+++ EXERCISE DATA

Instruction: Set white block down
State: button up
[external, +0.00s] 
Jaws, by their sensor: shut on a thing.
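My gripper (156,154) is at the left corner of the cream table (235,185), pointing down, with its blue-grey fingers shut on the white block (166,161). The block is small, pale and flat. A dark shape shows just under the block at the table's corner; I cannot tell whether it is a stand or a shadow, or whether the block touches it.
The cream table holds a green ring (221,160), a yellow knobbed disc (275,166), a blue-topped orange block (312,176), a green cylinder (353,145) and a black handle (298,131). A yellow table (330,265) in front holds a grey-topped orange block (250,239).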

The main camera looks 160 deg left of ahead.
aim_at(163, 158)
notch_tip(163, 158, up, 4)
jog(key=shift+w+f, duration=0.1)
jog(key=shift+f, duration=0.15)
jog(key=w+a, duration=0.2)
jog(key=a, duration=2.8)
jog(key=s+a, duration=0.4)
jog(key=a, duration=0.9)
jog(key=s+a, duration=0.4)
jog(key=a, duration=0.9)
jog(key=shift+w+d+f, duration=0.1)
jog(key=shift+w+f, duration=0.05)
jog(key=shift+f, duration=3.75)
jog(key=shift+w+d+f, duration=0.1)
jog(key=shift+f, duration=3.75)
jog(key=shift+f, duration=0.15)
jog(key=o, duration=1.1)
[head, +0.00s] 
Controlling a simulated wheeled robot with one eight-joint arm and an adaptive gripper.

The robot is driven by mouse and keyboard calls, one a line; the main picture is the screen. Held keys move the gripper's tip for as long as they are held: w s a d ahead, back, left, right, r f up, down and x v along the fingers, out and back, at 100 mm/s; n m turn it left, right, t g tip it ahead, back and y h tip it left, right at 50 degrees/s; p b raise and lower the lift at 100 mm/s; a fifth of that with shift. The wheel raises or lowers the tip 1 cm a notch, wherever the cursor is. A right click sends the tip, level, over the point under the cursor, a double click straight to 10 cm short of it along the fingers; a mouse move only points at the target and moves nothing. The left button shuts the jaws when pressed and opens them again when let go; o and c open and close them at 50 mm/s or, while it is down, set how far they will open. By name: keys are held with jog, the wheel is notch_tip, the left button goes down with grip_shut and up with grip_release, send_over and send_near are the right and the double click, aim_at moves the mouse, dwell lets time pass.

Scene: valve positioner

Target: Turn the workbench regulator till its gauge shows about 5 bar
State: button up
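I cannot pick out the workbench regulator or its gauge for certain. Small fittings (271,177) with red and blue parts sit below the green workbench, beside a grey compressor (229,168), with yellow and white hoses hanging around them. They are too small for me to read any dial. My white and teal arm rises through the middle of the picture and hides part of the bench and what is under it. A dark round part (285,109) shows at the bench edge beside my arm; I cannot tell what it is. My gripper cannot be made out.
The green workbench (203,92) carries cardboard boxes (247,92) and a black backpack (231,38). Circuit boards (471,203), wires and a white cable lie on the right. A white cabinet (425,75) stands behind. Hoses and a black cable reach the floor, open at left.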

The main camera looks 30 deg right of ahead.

++++++

- SET EXERCISE
Please repeat word for word the lines above that run from the beginning through the line containing "Controlling a simulated", keeping both the first and that last line.

- SOLUTION FOR THIS TASK
Instruction: Set white block down
State: button up
[external, +0.00s] 
Jaws, by their sensor: shut on a thing.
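My gripper (156,154) is at the left corner of the cream table (235,185), pointing down, with its blue-grey fingers shut on the white block (166,161). The block is small, pale and flat. A dark shape shows just under the block at the table's corner; I cannot tell whether it is a stand or a shadow, or whether the block touches it.
The cream table holds a green ring (221,160), a yellow knobbed disc (275,166), a blue-topped orange block (312,176), a green cylinder (353,145) and a black handle (298,131). A yellow table (330,265) in front holds a grey-topped orange block (250,239).

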The main camera looks 160 deg left of ahead.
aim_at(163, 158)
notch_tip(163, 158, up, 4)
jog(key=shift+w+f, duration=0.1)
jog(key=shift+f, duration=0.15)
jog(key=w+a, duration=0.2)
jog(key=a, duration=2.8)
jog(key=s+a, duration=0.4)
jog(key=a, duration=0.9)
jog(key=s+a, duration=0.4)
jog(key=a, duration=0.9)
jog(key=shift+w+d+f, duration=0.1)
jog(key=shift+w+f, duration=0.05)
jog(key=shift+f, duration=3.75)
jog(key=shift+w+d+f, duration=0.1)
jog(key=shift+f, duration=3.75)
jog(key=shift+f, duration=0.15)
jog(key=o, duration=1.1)
[head, +0.00s] 
Controlling a simulated wheeled robot with one eight-joint arm and an adaptive gripper.

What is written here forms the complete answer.